Für den sozialen Status einer Familie auf Palau ist nämlich entscheidend, wie reich sie an Perlengeld Udoud el dil ist. Alle die darin erfassten Perlen kamen durch den Handel der vergangenen Jahrhunderte auf die Insel. Auf Palau wurden und werden diese Perlen nicht hergestellt – im Gegensatz übrigens zu den Schildpatt-Tabletts Toluk.
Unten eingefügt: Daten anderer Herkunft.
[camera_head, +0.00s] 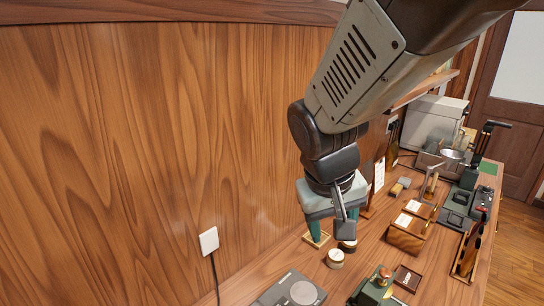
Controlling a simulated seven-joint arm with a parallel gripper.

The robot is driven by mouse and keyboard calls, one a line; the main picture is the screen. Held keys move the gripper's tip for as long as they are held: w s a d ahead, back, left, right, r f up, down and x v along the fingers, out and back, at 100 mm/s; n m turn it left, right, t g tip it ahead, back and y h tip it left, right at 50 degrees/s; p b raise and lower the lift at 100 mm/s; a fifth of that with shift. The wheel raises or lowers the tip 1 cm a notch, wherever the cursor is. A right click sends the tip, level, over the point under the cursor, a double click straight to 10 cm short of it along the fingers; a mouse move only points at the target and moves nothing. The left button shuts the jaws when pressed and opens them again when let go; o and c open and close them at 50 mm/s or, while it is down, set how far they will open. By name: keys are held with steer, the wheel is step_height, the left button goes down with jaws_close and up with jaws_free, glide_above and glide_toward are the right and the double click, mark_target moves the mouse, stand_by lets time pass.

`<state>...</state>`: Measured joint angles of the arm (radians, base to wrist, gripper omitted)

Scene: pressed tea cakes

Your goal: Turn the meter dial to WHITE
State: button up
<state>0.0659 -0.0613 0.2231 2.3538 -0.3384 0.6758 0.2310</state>
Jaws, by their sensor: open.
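My gripper (331,229) hangs over the wall side of the wooden counter (264,289), pointing down, with its teal fingers apart. I see nothing held between them. A grey device with a round light disc (303,292) is cut off by the bottom edge, left of and nearer than my gripper. It may be the meter, but I cannot make out a dial marking or the word WHITE. A dark green device (376,287) with a brassy top part stands at the bottom, to its right.
A small round tin (335,258) and a dark round piece (348,246) stand close under my gripper, near a small wooden frame (315,239). Wooden boxes (407,236), a small tray (407,279) and dark green equipment (466,206) fill the right. A wall outlet (208,241) has a hanging cord.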

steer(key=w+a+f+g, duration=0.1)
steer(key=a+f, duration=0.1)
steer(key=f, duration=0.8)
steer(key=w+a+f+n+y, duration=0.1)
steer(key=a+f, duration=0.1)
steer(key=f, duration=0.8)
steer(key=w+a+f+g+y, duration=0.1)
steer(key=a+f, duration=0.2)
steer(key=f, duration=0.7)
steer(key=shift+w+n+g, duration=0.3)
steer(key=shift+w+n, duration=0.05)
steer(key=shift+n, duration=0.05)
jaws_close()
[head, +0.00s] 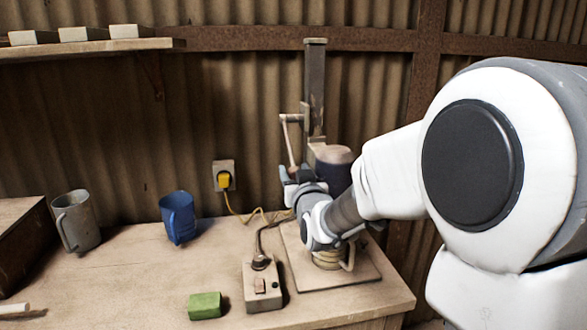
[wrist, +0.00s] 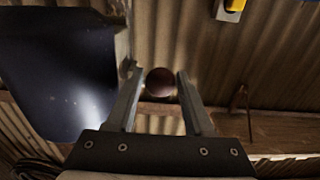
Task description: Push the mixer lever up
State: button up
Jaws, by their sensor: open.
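The mixer (head: 314,85) stands at the back of the workbench, with a tall grey column and a dark motor body (head: 336,170). Its thin pale lever (head: 290,142) hangs down on the left side of the column. The lever's lower end is hidden by my gripper (head: 288,176) in the head view. In the wrist view, my gripper (wrist: 158,77) is open, and a dark round knob (wrist: 160,83) shows between its two fingers. I cannot tell whether either finger touches the knob. The dark motor body fills the left of the wrist view (wrist: 60,75).
A beige pot (head: 328,262) stands on the mixer's base plate (head: 363,273). A switch box (head: 262,290), green block (head: 205,306), blue mug (head: 178,218) and grey mug (head: 76,222) stand on the bench. A cord runs from the yellow plug (head: 224,181).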

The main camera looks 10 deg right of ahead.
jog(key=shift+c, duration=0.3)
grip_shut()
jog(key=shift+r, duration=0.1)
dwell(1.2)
Theoretisch sollte deshalb die Menge der umlaufenden Perlen gleich bleiben und jede Inflation unmöglich sein. Praktisch aber haben die Bewohner von Palau einen Weg entdeckt, um an zusätzliche Perlen zu kommen. Sie reisen nach Indonesien und auf die Philippinen, wo genau diese Perlen von Grabräubern aus archäologischen Fundstätten geholt werden. Auch wenn der Handel damit natürlich verboten ist, halten philippinische Antikenhändler unter ihrem Tresen genau solche Perlen bereit für ihre Kundschaft aus Palau bereit. Und natürlich sind Fälschungen inzwischen ein riesiges Problem! Die lokalen Antikenhändler haben sich auf ihre Kundschaft eingestellt und nutzen die Nachfrage für ein ständig fließendes Einkommen …
Diese Perlen von den Philippinen – ob echt oder falsch – haben ihren Weg in die Gabentauschzeremonien von Palau gefunden und für eine Art Inflation gesorgt.
Die Regierung überlegt nun, ob sie nicht jede einzelne, auf Palau kursierende Perle katalogisieren soll, um diesen Handel zu verunmöglichen. Wie erfrischend, dass auf der fernen Südseeinsel Palau derselbe Kontrollwahn regiert wie in der Europäischen Union.
So fern scheint die Südsee also gar nicht zu sein.
Erschienen ist die lesenswerte Publikation von Constanze Dupont im Reimer-Verlag, wo sie für 49,00 Euro gekauft werden kann. Und wenn Sie mich fragen: Sie ist jeden Cent davon wert!